H. Schwarz, S. Weber und M. Balser

Der korpulente Mann mit der hohen Stirn hat ein Problem, das ihn sehr bedrückt. Immer wieder will er sich als Golfspieler verbessern. Doch dafür hat er einfach nicht genug Freizeit. Denn seine Geschäfte laufen prima - ausgerechnet jetzt, mitten in der Krise. Doch für Ottmar Hermann, den Insolvenzverwalter, sind das nun einmal die Zeiten, in denen seine Dienste besonders gefragt sind.

Insolvenzverwalter Ottmar Hermann hat ein Problem: Er würde sich gerne als Golfspieler verbessern, doch dafür hat er einfach zu wenig Zeit. (Foto: Foto: ddp)

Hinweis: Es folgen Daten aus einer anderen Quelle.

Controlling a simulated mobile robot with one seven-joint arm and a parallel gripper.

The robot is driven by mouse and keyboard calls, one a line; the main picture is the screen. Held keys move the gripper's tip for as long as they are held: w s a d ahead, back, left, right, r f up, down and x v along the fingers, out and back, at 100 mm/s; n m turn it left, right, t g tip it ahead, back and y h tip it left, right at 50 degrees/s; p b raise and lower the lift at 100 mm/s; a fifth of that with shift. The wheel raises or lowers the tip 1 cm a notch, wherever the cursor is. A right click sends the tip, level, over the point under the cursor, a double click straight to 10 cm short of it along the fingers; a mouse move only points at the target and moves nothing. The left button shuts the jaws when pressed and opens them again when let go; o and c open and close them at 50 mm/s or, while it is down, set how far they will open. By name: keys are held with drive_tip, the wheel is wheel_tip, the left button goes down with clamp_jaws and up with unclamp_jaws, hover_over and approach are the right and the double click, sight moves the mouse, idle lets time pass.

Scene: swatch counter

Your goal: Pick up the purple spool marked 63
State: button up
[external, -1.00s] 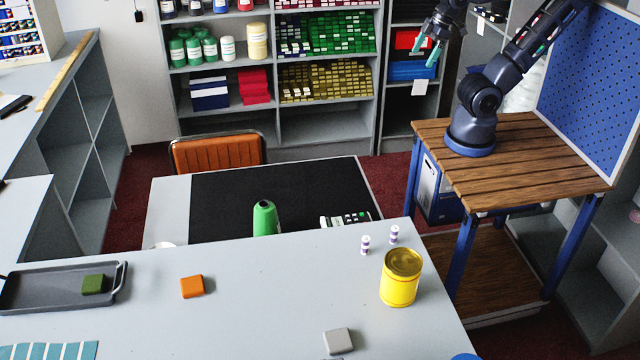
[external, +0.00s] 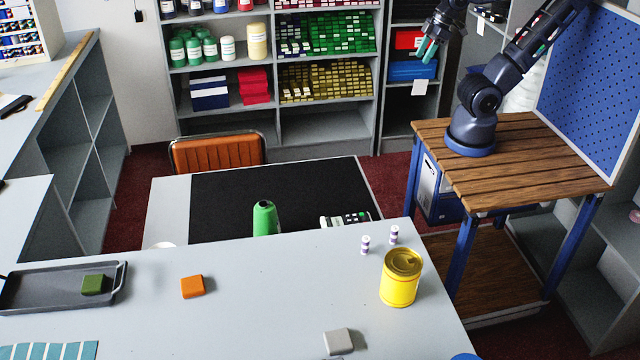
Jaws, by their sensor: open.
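Two small white-and-purple spools stand upright on the grey counter near its far right edge: the left spool (external: 365,245) and the right spool (external: 394,235). Their markings are too small to read, so I cannot tell which is 63. My gripper (external: 426,50) has teal fingertips and hangs high in the upper right, well behind and above the counter. It is open, with nothing between the fingers, and far from both spools.
A yellow tin (external: 400,278) stands just in front of the spools. An orange block (external: 192,287), a grey block (external: 338,342) and a dark tray (external: 40,303) with a green block (external: 93,284) lie on the counter. A green bottle (external: 265,218) stands behind it.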

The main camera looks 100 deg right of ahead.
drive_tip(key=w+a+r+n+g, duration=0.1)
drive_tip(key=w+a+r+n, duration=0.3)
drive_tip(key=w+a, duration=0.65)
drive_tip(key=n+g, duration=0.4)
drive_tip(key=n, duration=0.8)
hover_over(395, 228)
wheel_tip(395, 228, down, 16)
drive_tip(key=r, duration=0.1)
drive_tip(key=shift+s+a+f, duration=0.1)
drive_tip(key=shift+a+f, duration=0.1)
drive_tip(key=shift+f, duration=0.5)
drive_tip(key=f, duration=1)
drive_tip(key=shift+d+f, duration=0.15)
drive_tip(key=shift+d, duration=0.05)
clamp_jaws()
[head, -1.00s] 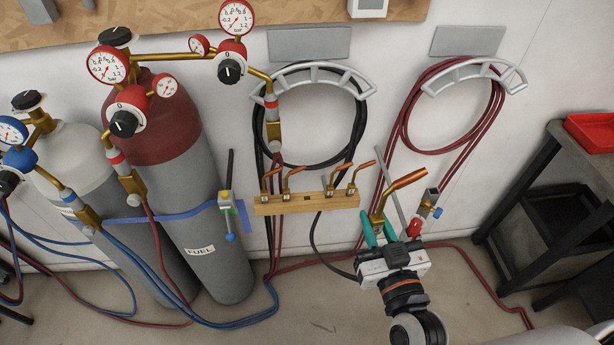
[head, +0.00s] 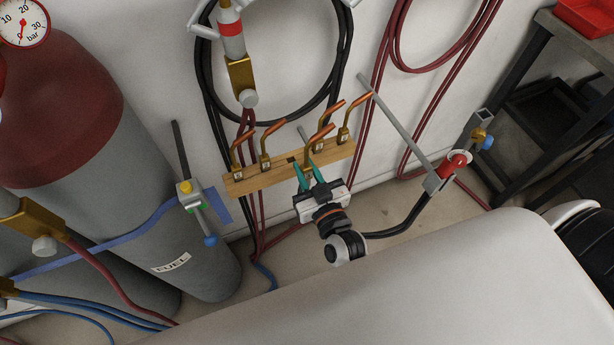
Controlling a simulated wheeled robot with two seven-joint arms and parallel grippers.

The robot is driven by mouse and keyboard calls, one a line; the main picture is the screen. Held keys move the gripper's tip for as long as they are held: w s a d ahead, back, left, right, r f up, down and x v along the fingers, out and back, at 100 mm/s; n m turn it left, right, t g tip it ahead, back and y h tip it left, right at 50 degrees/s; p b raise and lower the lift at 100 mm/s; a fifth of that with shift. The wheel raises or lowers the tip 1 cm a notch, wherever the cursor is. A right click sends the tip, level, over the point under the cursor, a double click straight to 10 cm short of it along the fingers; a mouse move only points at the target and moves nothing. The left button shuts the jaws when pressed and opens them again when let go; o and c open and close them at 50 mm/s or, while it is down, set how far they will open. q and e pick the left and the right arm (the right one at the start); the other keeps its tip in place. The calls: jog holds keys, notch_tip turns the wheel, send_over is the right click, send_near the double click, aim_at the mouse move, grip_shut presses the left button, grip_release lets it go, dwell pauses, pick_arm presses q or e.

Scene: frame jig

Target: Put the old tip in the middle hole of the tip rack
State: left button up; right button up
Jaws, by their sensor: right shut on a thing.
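The old tip (head: 320,135), a brass piece with a bent copper end, is held by my right gripper (head: 308,172), whose teal fingers are shut on it. The gripper is at the front of the wooden tip rack (head: 240,184). The held tip stands about upright, its lower end hidden by the fingers. A dark middle hole (head: 292,160) shows just left of the held tip. I cannot tell whether the tip is over or in front of the rack. Two tips stand left of the hole and two right of it. My left gripper is not in view.
A grey gas cylinder marked FUEL (head: 170,262) stands at left. A grey rod with a clamp and red part (head: 452,165) is right of the rack. Black hose (head: 205,75) and red hose (head: 400,35) hang on the wall behind. A dark metal table (head: 530,60) is at right.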

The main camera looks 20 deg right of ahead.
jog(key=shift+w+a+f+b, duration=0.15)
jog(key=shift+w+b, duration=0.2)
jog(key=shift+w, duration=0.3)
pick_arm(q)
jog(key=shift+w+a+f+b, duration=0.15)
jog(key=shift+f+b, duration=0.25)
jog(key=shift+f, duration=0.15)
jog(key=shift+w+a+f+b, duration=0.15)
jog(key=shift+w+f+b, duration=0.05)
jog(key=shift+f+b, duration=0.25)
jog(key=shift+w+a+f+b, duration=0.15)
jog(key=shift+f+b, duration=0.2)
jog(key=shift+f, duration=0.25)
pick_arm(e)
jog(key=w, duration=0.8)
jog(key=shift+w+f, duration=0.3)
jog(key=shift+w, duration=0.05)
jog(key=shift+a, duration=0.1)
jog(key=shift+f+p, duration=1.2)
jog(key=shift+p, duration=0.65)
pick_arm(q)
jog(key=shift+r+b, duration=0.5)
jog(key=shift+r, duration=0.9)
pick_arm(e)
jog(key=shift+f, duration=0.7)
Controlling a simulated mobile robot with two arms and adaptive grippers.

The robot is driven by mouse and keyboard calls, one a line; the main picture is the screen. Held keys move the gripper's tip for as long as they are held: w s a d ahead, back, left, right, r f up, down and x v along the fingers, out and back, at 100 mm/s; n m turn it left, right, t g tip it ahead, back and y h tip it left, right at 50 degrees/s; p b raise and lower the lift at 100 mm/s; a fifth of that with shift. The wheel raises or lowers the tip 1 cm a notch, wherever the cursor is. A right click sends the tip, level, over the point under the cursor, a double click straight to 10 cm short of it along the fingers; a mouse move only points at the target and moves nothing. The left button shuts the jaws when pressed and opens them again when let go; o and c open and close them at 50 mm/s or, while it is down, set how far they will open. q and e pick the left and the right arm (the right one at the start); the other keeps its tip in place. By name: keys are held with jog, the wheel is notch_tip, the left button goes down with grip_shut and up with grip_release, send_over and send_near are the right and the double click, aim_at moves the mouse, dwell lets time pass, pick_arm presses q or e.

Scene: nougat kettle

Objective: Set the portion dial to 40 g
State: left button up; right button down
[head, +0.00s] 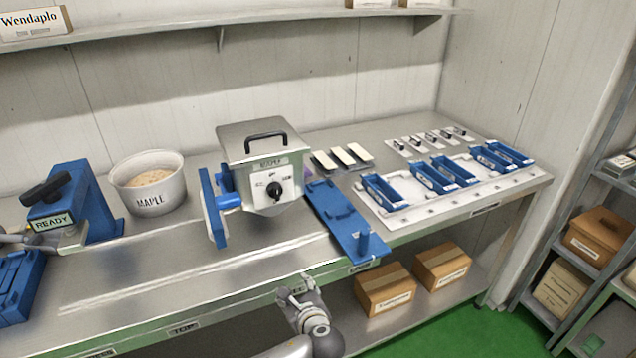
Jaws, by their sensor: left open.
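The portion dial (274,190) is a black knob on a pale plate on the front of a boxy metal machine (258,138) with a black top handle. Small marks surround the knob, but they are too small to read, so I cannot tell its setting. My left gripper (296,289) is open and empty in front of the bench's front edge, below the machine and well apart from the dial. My right gripper is not in view.
A blue paddle-like part (213,208) sticks out left of the machine, and a blue board (345,222) lies to its right. A MAPLE tub (148,182) and a blue READY device (85,205) stand left. Blue trays (385,192) lie right.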

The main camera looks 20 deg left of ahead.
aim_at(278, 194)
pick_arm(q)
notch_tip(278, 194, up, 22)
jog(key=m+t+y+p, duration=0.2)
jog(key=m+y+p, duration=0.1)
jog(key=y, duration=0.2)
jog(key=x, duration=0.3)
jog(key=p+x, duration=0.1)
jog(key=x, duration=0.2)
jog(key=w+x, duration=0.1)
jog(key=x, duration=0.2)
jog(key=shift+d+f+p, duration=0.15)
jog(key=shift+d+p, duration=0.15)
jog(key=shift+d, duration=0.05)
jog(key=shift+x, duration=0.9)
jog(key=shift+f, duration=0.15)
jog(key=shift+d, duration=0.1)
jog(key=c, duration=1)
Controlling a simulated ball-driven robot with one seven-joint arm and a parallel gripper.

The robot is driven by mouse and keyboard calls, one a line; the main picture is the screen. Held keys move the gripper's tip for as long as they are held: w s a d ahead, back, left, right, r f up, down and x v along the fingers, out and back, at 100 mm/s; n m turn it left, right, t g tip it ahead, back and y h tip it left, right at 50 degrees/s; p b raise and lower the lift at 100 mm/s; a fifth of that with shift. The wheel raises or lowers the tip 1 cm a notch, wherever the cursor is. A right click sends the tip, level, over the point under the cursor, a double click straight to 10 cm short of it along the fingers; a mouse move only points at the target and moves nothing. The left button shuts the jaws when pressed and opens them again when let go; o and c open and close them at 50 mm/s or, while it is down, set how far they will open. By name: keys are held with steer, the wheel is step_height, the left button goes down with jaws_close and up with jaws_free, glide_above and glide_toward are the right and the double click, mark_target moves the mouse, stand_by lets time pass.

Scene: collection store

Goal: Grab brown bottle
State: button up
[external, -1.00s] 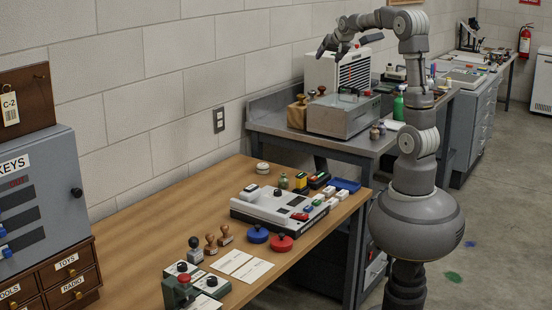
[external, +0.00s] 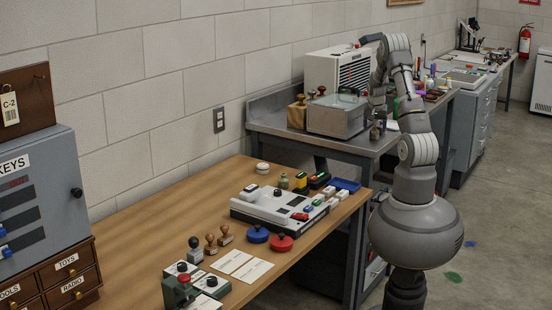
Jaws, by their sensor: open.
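Two small brownish bottles stood at the right front of the metal bench; now one small dark bottle (external: 374,133) shows at that spot, beside the grey machine. Its colour is hard to make out at this size. My gripper (external: 379,122) is open and points down at this spot, very close to the bottle. I cannot tell whether the fingers are around it or only beside it. The second small bottle is mostly hidden by my gripper.
The grey machine with a clear lid (external: 337,117) stands just left of my gripper. A green bottle behind my arm is mostly hidden. The wooden table (external: 150,225) in front holds stamps, ink pads and a white device.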

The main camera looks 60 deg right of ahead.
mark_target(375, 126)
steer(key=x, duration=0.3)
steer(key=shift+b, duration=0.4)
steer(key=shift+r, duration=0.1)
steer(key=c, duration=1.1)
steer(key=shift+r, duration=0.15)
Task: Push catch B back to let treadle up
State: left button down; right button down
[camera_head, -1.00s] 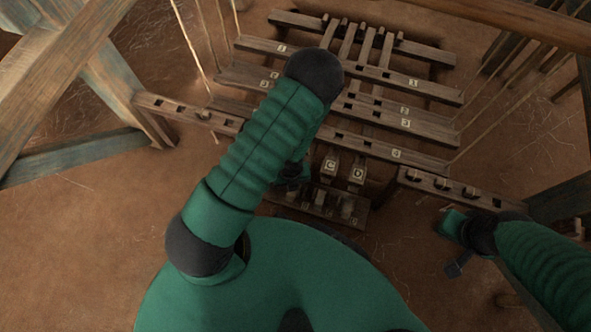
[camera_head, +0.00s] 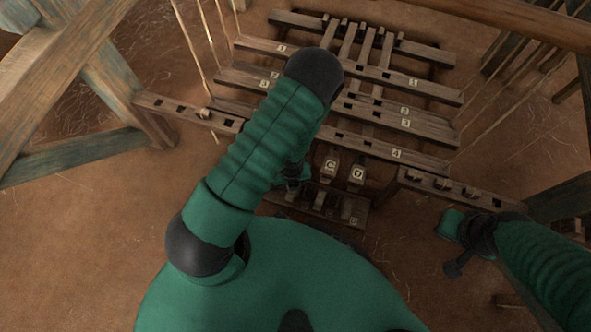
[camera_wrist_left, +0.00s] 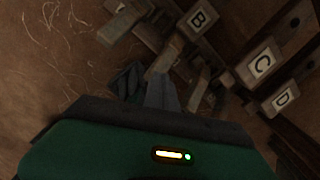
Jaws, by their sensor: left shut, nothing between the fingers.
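The treadle end marked B (camera_wrist_left: 198,18) shows at the top of the left wrist view. It is hidden behind my left arm in the head view. A wooden catch (camera_wrist_left: 165,54) stands just below the B label, beyond my fingers. My left gripper (camera_wrist_left: 147,88) is shut and empty, its grey fingertips close to that catch; I cannot tell whether they touch. In the head view my left gripper (camera_head: 293,174) is mostly hidden by my forearm, beside the low catch board (camera_head: 359,205). My right gripper (camera_head: 455,266) hangs over bare floor at the right, away from the catches.
Treadle ends C (camera_head: 330,168) and D (camera_head: 357,174) are right of my left gripper, with several catches close together below them. Numbered wooden bars (camera_head: 400,125) lie beyond. A notched rail (camera_head: 425,181) is near my right arm. The earthen floor (camera_head: 90,240) at left is clear.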

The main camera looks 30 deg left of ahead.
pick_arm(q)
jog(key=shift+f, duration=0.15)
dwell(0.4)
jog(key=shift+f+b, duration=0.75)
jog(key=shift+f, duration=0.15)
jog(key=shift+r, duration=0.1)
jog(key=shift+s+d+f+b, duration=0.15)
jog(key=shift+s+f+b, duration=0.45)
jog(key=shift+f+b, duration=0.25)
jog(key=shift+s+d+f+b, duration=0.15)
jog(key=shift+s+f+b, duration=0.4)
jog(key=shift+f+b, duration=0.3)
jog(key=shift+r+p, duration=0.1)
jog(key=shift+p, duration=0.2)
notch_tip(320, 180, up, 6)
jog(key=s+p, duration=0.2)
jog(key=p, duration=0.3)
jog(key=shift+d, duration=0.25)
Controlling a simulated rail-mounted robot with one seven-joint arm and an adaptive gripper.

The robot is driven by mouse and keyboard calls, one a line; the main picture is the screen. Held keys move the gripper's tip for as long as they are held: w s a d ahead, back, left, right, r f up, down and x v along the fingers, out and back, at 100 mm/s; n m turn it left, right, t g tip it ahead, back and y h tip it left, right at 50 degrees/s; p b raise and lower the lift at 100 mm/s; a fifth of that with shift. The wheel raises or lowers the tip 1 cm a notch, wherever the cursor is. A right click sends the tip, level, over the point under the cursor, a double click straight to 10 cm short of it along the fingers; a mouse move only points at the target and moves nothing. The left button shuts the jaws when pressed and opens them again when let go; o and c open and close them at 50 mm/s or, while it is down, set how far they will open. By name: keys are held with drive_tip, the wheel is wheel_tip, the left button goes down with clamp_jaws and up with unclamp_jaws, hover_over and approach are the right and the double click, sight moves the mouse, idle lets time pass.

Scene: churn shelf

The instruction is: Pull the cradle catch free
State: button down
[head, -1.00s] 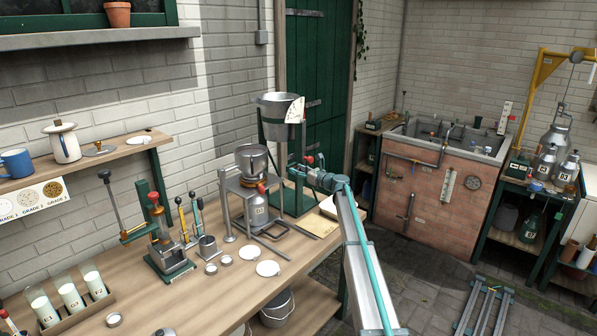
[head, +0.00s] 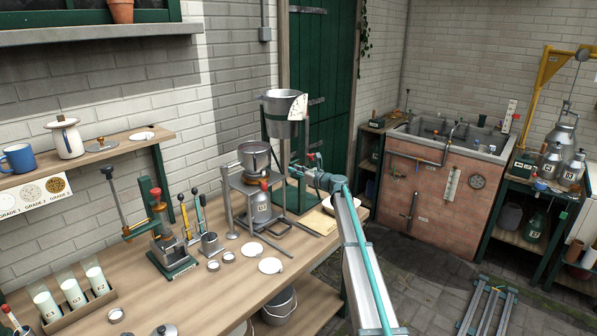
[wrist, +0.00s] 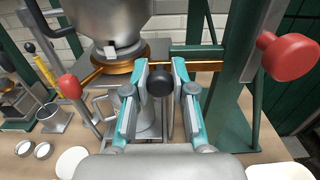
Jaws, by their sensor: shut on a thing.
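My gripper (head: 312,176) is at the green stand on the far right part of the bench. In the wrist view, its teal and grey fingers (wrist: 160,72) are shut on a black round knob (wrist: 160,84), which looks like the cradle catch. Behind the knob a brass-coloured bar (wrist: 200,66) runs across to the green post (wrist: 242,50). The catch is hidden behind my gripper in the head view. I cannot tell whether it has moved in its seat.
A red knob (wrist: 288,57) sticks out close to my gripper's right. A metal bowl (wrist: 108,22) on a stand is close on the left, with another red knob (wrist: 70,87) below it. Pale discs (head: 270,265) lie on the bench. The floor at right is partly open.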

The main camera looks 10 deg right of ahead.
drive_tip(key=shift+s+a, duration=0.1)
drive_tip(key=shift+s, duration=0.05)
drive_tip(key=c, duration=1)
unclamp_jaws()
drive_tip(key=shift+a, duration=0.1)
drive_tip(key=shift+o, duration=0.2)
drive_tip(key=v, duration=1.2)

Hermanns Frankfurter Rechtsanwaltskanzlei mit ihren 160 Mitarbeitern erlebt derzeit eine Hochkonjunktur. Der 1951 in Kaufbeuren geborene Jurist ist nahezu rund um die Uhr im Einsatz, private Zeit ist da knapp bemessen.

Plötzlich klingelte das Telefon

Vergangene Woche wollte er eigentlich mit der Familie im portugiesischen Faro entspannen. Und natürlich golfen, das wollte er auch. Doch wie so oft in seiner Karriere klingelte plötzlich das Telefon, und der Urlaub war für ihn vorbei: Hermann war zum vorläufigen Insolvenzverwalter beim Autozulieferer Karmann in Osnabrück berufen worden.

Dass er den Urlaub abgebrochen hat, hat sich dieses Mal sogar doppelt gelohnt. Denn auch bei der klammen Einzelhandelskette Woolworth in Frankfurt soll er nun retten, was noch zu retten ist.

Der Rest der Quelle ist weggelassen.